How Not to Run a Foundation: The Ongoing Saga of U of L

April 25, 2018; US News & World Report

The newest chapter in the story of the University of Louisville Foundation, which is quickly becoming a case study for how not to run a philanthropic foundation, is all about a lawsuit.

The university and its affiliated foundation have filed suit in Jefferson Circuit Court, charging six defendants in the civil action with disguised transactions that depleted the endowment, breach of fiduciary duty, and diverting funds for personal gain.

Keeping in mind the staffing of many foundations and the opportunities to go off track, this is quite a list of defendants. It starts with the former president of U of L, James Ramsey; his chief of staff and assistant secretary to the foundation, Kathleen Smith; and the legal firm of Stites and Harbison, which served both the university and the foundation at the time of the questionable transactions. Also named in the lawsuit is Burt Deutsch, board member of the U of L Foundation, a member of the executive committee, and a paid consultant to the foundation. Michael Curtin and Jason Tomlinson, also named, were assistant treasurers for the foundation. The suit leaves the door open for any others found to be involved.

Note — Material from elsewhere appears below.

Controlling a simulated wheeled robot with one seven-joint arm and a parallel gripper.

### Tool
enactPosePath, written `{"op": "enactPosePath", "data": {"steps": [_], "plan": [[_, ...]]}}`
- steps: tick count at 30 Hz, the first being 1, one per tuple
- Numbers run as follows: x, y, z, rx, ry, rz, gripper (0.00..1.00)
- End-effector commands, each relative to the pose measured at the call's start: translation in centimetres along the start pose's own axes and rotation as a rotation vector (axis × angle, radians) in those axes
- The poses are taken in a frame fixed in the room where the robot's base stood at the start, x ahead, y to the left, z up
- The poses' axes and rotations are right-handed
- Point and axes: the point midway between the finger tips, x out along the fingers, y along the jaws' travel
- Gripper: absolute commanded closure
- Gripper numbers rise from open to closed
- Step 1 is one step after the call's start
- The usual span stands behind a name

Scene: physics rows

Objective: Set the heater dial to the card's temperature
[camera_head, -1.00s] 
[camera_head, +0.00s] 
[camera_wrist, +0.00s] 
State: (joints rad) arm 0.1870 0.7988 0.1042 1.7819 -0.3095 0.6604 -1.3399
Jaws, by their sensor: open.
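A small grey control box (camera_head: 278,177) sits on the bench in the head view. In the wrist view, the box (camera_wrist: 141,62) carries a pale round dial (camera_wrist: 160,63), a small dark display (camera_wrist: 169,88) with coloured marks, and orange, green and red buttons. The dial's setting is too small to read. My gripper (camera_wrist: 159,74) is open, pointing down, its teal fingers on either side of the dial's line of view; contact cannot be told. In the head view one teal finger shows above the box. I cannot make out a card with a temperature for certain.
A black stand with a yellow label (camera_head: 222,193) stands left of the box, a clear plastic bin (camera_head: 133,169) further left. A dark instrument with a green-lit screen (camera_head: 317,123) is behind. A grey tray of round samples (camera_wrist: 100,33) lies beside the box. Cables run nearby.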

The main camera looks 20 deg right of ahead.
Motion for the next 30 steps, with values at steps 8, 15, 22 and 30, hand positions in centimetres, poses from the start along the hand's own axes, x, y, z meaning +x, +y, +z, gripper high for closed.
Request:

Ramsey was the U of L president for 14 years, and he was also the president of the foundation. He resigned in 2016 and took a buyout of almost $700,000. Last year, NPQ wrote of the audit that revealed the malfeasance and the overspending of the endowment on risky, speculative ventures; the pushback from the former CFO; and the donors’ perspective.

The forensic audit cost $2 million, and $1.5 million has already been spent in ongoing legal fees. Including the loss of over $42 million and counting from the endowment, it is an expensive lesson for the foundation. Lawsuits can be costly.

“When you keep on peeling the onion back and you see what some of the actions that were taken, it boils down to it’s the right thing to do,” U of L Foundation chair Earl Reed said.

“When certain activities occur that are so egregious and wrong for the future of the university and the foundation and our donors, you just can’t sit back and let it go,” he added.

They voted to proceed with the lawsuit, Reed said, “not only to restore confidence in the university, but also to recover funds that were intended to support the educational mission of the university.”

In answer to the inclusion of the law firm in the suit, Andrew Campbell, an attorney for the university and foundation, said, “We believe the evidence will show that that firm stepped over the line from simply being legal consultants and providing legal advice to a much more active role.”

Kentucky’s attorney general, Andy Beshear, worked previously as an attorney for Stites & Harbison. U of L trustees Chairman David Grissom said Wednesday that Beshear had “no involvement or culpability whatsoever” in actions alleged in the lawsuit.

The chairman of Stites & Harbison, Bob Connolly, stated he had not seen the lawsuit but he has confidence in their attorneys’ work for the U of L Foundation.

The U of L Foundation has developed policies and put changes in place to address the gaps in governance. The board, with all new members, must approve in writing any investments in real estate or companies. Deferred compensation is forbidden and the university president is prohibited from leading the foundation. The foundation must also have a line-item budget. (It is surprising that a university-affiliated foundation that is almost 50 years old, has assets of over $750 million, and has to answer to donors, did not have a line-item budget.)

Philanthropic foundations would do well to pay attention to the cautionary saga of U of L Foundation, from the start of its small governance missteps up to the apparent misuse of dollars for personal gain. An engaged board with written policies in place that’s educated in its role in the fiscal oversight of the organization is a major barrier to practices that could lead them to be a defendant in a lawsuit, like former board member Deutsch. The dollar award, if the plaintiffs win, could rise above the Directors and Officers insurance policy coverage.—Marian Conway

  • David Patt

    We have to be careful not to overreact to management screw ups and ethical transgressions by thrusting Board members and other volunteers into those management roles.

    It’s important to have controls – for both staff and Board – that prevent misuse of funds and that flag financial problems, if they emerge, so they can be corrected quickly. The goal is to have everybody do their jobs – volunteer and paid – as they should, to benefit the organization, to wipe out conflicts of interest, and to comply with Board and other regulatory directives.